The one thing you can be absolutely sure about, though, is that Mr Nelson has not visited this remarkably hysteria-free blog. Had he done so, back in February 2017, where I attempted to quantify the scale of the disruption which he finds so uncertain.

There, I estimated that there would be about 260,000 truck-loads of UK-produced foodstuffs per annum entering the mainland via France, with a typical requirement for a 20 percent inspection rate, mandated by EU law. That amounts to over 50,000 inspections per annum, when the nearest inspection facility is in Dunkirk and its annual capacity is limited to 5,000 consignments.
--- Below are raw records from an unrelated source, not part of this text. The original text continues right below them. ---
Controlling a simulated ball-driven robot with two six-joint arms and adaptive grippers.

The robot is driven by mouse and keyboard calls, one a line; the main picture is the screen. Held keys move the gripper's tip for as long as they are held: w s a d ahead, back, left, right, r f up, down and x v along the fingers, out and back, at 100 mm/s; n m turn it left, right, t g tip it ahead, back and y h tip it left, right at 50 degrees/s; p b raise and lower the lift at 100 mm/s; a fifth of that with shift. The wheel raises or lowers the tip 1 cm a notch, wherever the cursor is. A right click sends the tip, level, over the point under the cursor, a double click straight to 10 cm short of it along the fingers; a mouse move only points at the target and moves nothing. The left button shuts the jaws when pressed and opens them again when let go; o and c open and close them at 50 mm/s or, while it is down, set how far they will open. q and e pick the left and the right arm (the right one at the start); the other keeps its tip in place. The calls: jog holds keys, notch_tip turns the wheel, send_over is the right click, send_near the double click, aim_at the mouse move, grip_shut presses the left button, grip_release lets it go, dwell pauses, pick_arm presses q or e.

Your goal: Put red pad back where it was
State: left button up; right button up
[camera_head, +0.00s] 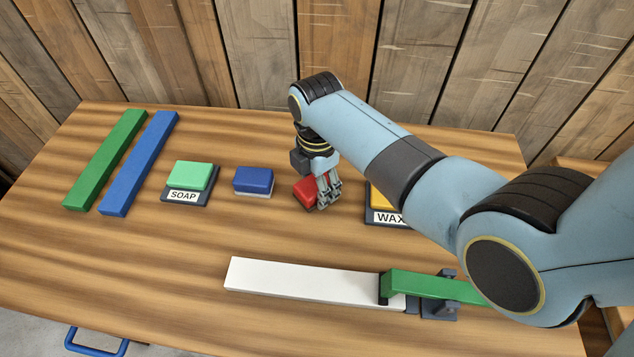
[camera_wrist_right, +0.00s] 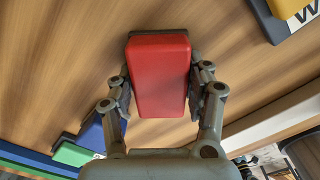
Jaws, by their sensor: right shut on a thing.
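The red pad (camera_head: 304,192) is at the middle of the wooden table, right of the blue pad (camera_head: 254,180). My right gripper (camera_head: 327,190) is shut on the red pad and partly covers it. In the right wrist view the red pad (camera_wrist_right: 160,75) lies between the two fingers of the right gripper (camera_wrist_right: 160,95). I cannot tell whether the pad touches the table or is slightly above it. My left gripper is not in view.
A green pad (camera_head: 189,175) sits on the SOAP holder (camera_head: 184,197). A yellow pad (camera_head: 378,197) sits on the WAX holder (camera_head: 387,217), partly behind my arm. Green (camera_head: 105,160) and blue (camera_head: 139,163) bars lie at left. A white bar (camera_head: 300,280) and green piece (camera_head: 430,287) lie in front.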

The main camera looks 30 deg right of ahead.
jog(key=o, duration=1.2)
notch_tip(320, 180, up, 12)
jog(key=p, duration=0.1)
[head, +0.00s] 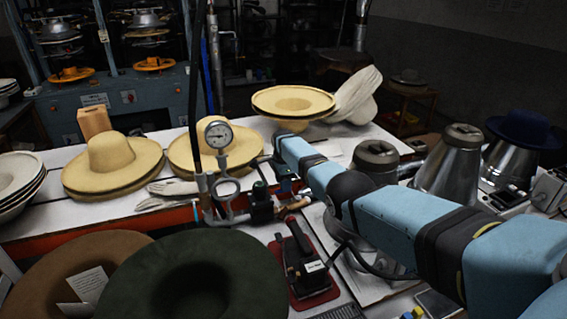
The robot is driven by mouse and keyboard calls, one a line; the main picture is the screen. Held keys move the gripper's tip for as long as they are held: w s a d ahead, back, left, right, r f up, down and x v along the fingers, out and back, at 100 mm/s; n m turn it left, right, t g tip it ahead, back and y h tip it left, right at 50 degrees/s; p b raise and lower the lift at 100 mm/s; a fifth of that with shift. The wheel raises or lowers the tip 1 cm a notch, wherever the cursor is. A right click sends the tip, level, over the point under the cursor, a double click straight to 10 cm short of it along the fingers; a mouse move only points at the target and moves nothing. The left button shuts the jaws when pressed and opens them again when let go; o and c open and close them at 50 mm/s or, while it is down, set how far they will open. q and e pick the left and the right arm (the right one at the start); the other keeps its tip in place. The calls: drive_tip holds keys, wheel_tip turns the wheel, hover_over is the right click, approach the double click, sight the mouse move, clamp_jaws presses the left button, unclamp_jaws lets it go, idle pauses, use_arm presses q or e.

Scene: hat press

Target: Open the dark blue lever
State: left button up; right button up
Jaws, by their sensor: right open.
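I cannot clearly make out a dark blue lever. A short orange-brown handle (293,205) sticks out beside the valve. My right arm comes in from the right, and my right gripper (282,180) is at the valve's upper right, open. Its fingertips are small and dark, so I cannot tell whether they touch anything. My left gripper is not in view.
Straw hats (110,162) lie on the white table, left and behind. A dark green hat (193,280) and a brown hat (70,268) fill the front left. Metal hat forms (449,165) stand at right.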

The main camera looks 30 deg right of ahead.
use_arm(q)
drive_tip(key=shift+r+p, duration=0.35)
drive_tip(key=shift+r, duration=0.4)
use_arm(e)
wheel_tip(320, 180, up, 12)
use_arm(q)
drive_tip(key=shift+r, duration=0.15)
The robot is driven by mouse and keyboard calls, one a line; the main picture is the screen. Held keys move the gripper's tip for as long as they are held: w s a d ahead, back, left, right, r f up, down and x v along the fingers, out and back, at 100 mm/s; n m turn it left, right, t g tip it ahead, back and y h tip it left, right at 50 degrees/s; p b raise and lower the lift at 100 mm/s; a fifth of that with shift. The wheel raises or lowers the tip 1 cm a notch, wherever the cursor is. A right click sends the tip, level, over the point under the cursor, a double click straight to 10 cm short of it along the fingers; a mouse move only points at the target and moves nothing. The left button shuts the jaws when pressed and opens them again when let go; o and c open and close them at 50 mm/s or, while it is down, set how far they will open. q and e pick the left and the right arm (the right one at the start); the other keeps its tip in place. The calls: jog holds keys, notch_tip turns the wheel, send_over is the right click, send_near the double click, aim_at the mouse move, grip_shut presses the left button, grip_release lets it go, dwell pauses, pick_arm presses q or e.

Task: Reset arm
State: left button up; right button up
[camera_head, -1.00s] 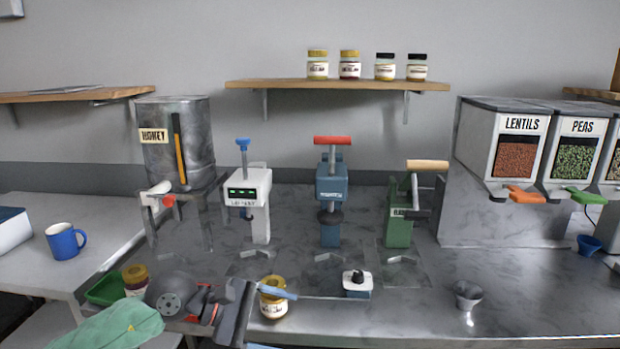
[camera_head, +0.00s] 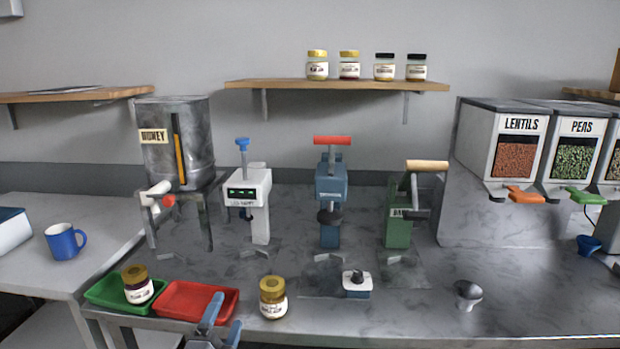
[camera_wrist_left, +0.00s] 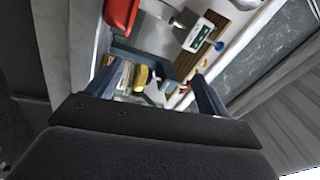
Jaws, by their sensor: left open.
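My left gripper (camera_head: 222,330) shows at the bottom of the head view, in front of the red tray (camera_head: 196,300). Its fingers point up and stand apart with nothing between them. In the left wrist view its two fingers (camera_wrist_left: 152,92) are spread, with the counter scene behind them. A jar with a yellow lid (camera_head: 273,298) stands upright on the counter, to the right of the gripper and apart from it. Another jar (camera_head: 137,284) stands in the green tray (camera_head: 102,294). My right gripper is in neither view.
Honey dispenser (camera_head: 190,140), white (camera_head: 250,190), blue (camera_head: 330,190) and green (camera_head: 398,225) machines line the counter. A small blue-based device (camera_head: 357,284) and a grey cup (camera_head: 467,293) stand in front. A blue mug (camera_head: 65,242) stands left. The counter's front right is mostly clear.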

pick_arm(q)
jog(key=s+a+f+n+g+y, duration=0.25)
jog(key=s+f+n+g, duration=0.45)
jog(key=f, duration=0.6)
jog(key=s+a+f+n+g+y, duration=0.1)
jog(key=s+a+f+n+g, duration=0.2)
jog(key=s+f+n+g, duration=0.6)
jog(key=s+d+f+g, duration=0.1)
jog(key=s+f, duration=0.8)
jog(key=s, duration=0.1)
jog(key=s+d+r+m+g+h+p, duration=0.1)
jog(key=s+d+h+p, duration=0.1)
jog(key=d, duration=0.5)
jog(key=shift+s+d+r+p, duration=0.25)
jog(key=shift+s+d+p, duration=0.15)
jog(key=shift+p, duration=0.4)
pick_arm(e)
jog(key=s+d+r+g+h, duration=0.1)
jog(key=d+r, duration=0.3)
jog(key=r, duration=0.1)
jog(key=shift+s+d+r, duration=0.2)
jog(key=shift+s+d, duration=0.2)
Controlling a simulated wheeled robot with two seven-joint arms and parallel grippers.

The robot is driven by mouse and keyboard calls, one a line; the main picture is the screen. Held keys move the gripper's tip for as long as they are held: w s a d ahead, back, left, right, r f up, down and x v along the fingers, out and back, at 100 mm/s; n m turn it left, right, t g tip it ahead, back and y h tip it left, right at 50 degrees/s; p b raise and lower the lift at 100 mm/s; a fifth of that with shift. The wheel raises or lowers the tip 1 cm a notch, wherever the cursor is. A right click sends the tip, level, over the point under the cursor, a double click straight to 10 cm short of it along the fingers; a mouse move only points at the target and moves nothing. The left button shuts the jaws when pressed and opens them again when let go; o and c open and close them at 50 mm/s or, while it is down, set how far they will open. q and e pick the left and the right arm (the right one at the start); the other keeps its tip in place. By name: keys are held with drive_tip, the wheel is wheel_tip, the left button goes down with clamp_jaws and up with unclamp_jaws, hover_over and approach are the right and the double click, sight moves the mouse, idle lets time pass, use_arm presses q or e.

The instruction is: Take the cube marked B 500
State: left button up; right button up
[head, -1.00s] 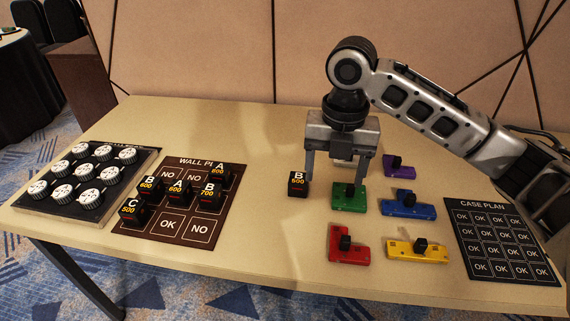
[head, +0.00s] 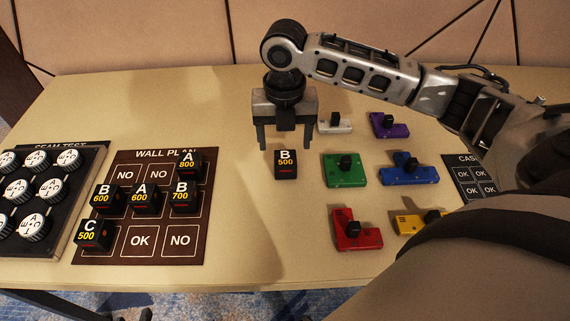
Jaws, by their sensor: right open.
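The black cube marked B 500 (head: 286,165) stands on the bare table, between the wall plan board and the coloured pieces. My right gripper (head: 284,146) points down over it, with its two fingers apart. The fingertips look to be above and slightly behind the cube in the head view; I cannot tell the exact height gap. Nothing is between the fingers that I can make out. My left gripper is not in the head view.
The wall plan board (head: 140,241) holds several similar black cubes, left of the B 500 cube. A panel of white knobs (head: 48,188) is at far left. A green piece (head: 345,171) lies right of the cube, with several other coloured pieces around. Table is clear in front of the cube.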

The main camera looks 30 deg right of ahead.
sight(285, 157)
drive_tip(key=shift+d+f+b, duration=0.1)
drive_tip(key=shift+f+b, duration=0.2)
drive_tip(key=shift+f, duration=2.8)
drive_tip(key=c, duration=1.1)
As it happens, my estimates were remarkably close to those in an official report produced for Defra in 2012 entitled: "Resilience of the food supply to port disruption". Although published four years before the referendum, this gives a remarkably clear insight into the effects of disruption in the nation's ports, with several detailed annexes, including one on Dover and the Channel Tunnel.
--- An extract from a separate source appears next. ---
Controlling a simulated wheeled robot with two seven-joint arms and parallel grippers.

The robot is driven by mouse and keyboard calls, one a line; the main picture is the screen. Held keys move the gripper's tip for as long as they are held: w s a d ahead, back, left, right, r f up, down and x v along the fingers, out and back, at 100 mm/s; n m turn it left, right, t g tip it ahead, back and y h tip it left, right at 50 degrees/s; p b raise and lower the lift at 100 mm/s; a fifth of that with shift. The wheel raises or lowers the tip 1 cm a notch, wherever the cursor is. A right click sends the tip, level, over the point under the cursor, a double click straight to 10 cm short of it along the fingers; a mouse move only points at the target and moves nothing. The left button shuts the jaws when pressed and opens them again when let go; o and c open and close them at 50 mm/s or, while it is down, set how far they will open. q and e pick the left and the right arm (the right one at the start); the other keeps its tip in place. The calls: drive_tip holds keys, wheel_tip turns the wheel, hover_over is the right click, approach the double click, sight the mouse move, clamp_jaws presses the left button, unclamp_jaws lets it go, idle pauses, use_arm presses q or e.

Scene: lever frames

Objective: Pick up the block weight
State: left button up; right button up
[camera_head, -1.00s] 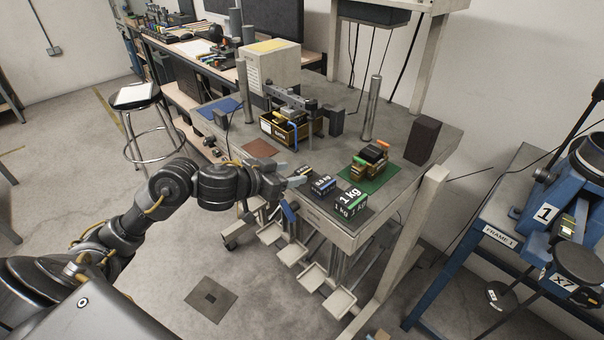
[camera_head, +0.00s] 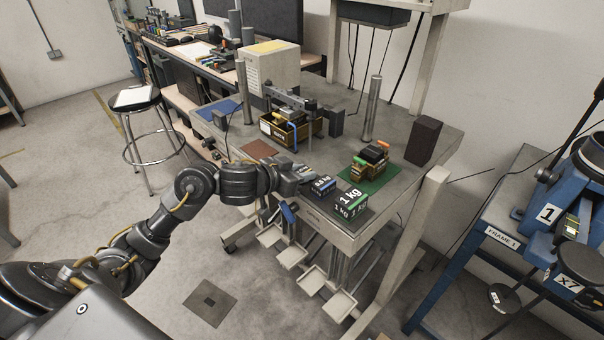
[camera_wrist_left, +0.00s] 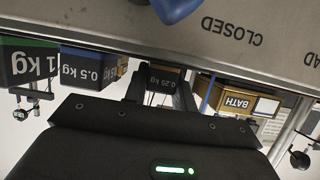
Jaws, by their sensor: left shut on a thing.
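My left gripper (camera_head: 302,174) is at the left end of the row of block weights on the grey bench. In the left wrist view, its fingers (camera_wrist_left: 160,92) are shut on a dark block weight (camera_wrist_left: 163,76) marked 0.25 kg. In the head view the gripper mostly hides that block. I cannot tell whether it is clear of the bench. To its right stand the 0.5 kg block (camera_head: 322,186) with a blue stripe and the 1 kg block (camera_head: 350,202) with a green stripe. My right gripper is not in view.
A brown box labelled BATH (camera_wrist_left: 240,101) shows in the left wrist view. Behind the weights, a small brown object with orange and green parts (camera_head: 369,163) sits on a green mat (camera_head: 378,183). Metal posts (camera_head: 371,110) and a dark upright block (camera_head: 423,140) stand farther back.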

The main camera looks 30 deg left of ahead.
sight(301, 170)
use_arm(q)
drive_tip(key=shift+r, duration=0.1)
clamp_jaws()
In terms of statistical data, the report estimates that about a third of the trucks taking the Dover Calais route are carrying foodstuffs. Given an inspection rate of 20 percent, on my reckoning that alone would account for one in every 15 trucks being stopped for a contents inspection. Then, there are a huge range of checks that would be applied to non-food consignments.

The point at issue here is that, while Dover port and the Channel Tunnel account for only seven percent of inbound traffic coming through the country's major ports, it is estimated that 26 percent of the UK's total food imports from EU sources move through the Dover Port/Tunnel corridor.
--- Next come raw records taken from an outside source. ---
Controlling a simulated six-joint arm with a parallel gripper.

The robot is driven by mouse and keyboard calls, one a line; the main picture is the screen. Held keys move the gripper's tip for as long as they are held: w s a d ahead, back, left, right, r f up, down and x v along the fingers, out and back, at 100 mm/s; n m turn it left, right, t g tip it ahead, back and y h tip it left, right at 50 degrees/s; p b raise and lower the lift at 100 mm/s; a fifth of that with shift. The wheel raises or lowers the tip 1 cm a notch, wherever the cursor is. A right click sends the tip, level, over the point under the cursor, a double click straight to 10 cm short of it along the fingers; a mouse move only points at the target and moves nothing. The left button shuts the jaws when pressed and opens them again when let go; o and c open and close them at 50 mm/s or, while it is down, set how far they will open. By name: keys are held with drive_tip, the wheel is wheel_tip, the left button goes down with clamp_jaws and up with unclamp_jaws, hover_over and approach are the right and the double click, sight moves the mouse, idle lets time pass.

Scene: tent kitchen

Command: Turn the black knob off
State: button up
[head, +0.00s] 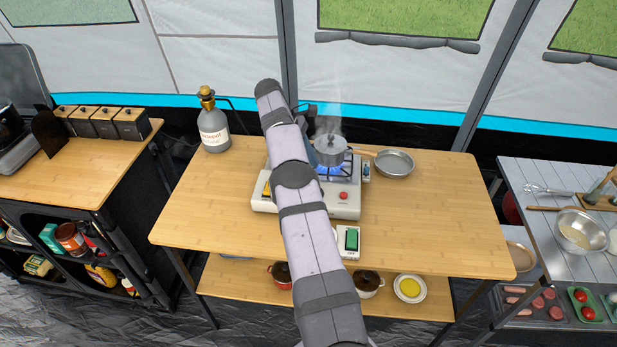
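A grey camping stove (345,208) stands on the middle wooden table, with a blue flame (328,171) lit under a steaming metal pot (331,150). A red knob (343,196) shows on the stove's front right. I cannot make out a black knob; my arm crosses the stove and hides its middle and part of its left side. My arm reaches up past the pot and bends there. A dark wrist part shows just left of the pot. My gripper's fingers cannot be made out, nor whether they touch anything.
A gas bottle (214,130) stands left of the stove. A frying pan (394,163) lies right of the pot. A small device with a green face (351,240) sits before the stove. The table's right side (440,210) is clear. Pots and a plate (410,288) stand on the lower shelf.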

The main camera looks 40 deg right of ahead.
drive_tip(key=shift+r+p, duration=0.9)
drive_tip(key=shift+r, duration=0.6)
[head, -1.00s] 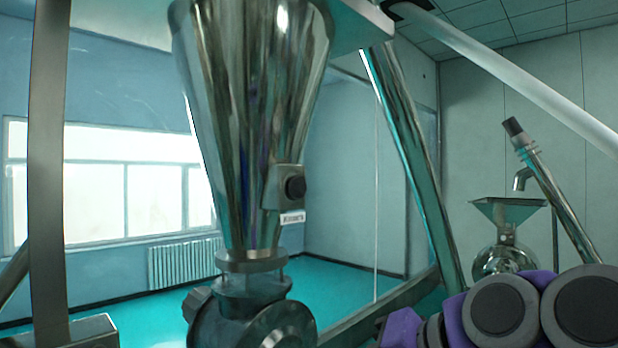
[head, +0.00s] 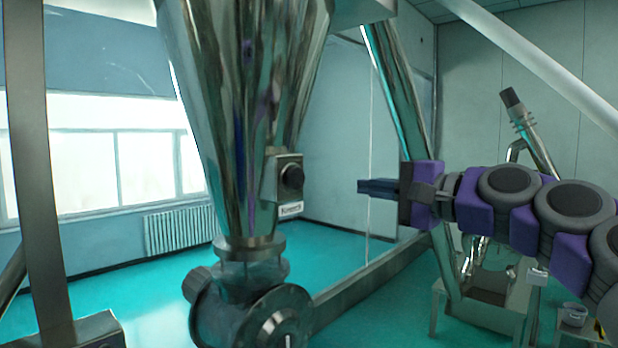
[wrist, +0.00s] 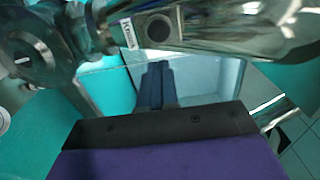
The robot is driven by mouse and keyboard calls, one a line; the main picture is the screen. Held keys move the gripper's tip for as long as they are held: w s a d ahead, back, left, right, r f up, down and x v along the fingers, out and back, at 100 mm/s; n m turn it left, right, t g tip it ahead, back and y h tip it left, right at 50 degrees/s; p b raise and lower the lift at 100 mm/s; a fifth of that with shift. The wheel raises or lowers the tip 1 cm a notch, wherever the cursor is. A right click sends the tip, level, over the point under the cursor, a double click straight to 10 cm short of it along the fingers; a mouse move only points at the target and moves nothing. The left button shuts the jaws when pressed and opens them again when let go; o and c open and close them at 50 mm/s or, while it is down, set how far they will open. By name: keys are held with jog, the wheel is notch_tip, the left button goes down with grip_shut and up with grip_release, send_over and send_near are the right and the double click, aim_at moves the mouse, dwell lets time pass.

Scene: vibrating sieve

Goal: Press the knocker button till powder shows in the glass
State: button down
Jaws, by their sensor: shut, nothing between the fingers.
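The knocker button (head: 291,176) is a round black knob on a grey box on the right side of the shiny steel cone hopper (head: 225,110). A small white label (head: 290,209) sits below it. In the wrist view the button (wrist: 158,28) is near the top, with the label (wrist: 128,33) to its left. My gripper (head: 362,187) is shut and empty, pointing left, to the right of the button and apart from it. It also shows in the wrist view (wrist: 157,66). The glass section (head: 253,275) lies under the hopper's flange; I cannot make out powder in it.
A dark valve housing (head: 250,315) sits below the glass. A slanted steel leg (head: 400,110) stands behind my gripper. A stand with a small cup (head: 574,314) is at the lower right. The space between gripper and button looks clear.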

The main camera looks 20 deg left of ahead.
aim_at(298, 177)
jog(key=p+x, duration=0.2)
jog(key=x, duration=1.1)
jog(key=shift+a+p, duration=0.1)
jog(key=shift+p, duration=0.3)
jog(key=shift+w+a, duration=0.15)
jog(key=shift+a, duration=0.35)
Crucially, though, these two routes have specialised in handling accompanied trailers – the so-called ro-ro traffic – accounting for 75 percent of all the accompanied trailers carrying freight between the UK and the Continent, Scandinavia and Ireland.

But what is so startling about the report is the way it illustrates how specialised the Dover/Tunnel corridor is, and how difficult it would be to divert freight from them to other ports. If disruption through one, or the other route (or both) occurs over an extended period, the report says, solutions are not easily found. For the purpose built Dover ferries and for the Freight Shuttle trains there are effectively no alternative options.

The reasons why this should be the case are not difficult to discern. Firstly, and most obviously, this is the shortest of all the routes from the UK, allowing maximum utilisation of the ships on the run. But it does not stop there.

Dover port is equipped with seven, expensive, double-deck ramps which facilitate loading or unloading simultaneously from two decks (pictured). These are "male" ramps, which means that they connect with the ships, which themselves do not need to be equipped with their own ramps. That allows the ships to be fitted for stern and bow access, affording "straight through" loading and unloading, further speeding up port handling.

As a result, while there are 41 UK mainland ports, equipped with a total of 151 ro-ro berths, these manage only 675 sailings a week, or 43 percent of the market. Dover, by contrast, managed 365 sailings (at the time the report was prepared), that one port accounting for a 23 percent share of the market. The Tunnel adds a further 536 departures, taking a 34 percent market share.

This frequency of departures makes the corridor extremely attractive for just-in-time deliveries, permitting a "turn up and go" operation. This eliminates the need for transport operators to factor in additional time to ensure that fixed bookings are met in the event of traffic delays.

Furthermore, the extent of the facilities renders them less prone to the sort of disruption that can occur when facilities are limited, while the port and tunnel are complementary in being able to absorb traffic from each other in the event the either are disrupted.

Therefore, should the corridor become inoperable because of Brexit, there are no other ports which could accommodate the traffic and nor could they handle the specialist ships which are used on the route. There would have to be a modal shift, from accompanied loads to "lo-lo" container traffic, taking far longer and with considerably less flexibility. And immediately, shippers would be confronted with the global shortage of reefers (refrigerated containers), which could not be easily resolved.

In terms of Brexit, therefore, as long as ports such as Calais lack inspection facilities for foodstuffs (and other goods), it will not be possible for them to handle traffic from the Dover corridor. But, it would not be possible to transfer the traffic to other EU ports with inspection facilities, even if they existed.

Allowing for the scale of likely inspections, it is extremely unlikely that the infrastructure and staff could be ready inside 2-3 years and then there will be inbuilt delays in the system, as inspections are carried out. Route capacities will be drastically reduced, accompanied by substantial cost increases.

The alarming thing about all this, though, is that this information is already known to government, which commissioned the research for other reasons, but has the data it needs to predict the likely outcome of a "no deal" Brexit – at least as far as short sea shipping goes.  

When it comes to people such as Fraser Nelson, and his fellow straw clutcher, Mark Wallace, their superficial approach to their subject makes them truly despicable. Wallace, for instance, in a recent edition of The Sun argued that: "We must take Brexit doomsayers' claims that No Deal Brexit means our food exports will rot in trucks at Dover with a hefty fistful of salt".

"Most countries are quite practical", this fool asserts, which means that they "agree to trust each other's safety tests on goods rather than hold them up for costly extra testing at their ports". Thus, he tells us, a "no deal" Brexit "should not stop us from shaking hands on hundreds of other side deals that both sides could agree quite simply, and which would help both sides to square away". That, he writes, is what's called a "managed no deal".

Perhaps to encourage these facile commentators to perform better, we might think of adopting the Admiral Byng gambit. At the very least, it would reduce the number of straw-clutchers.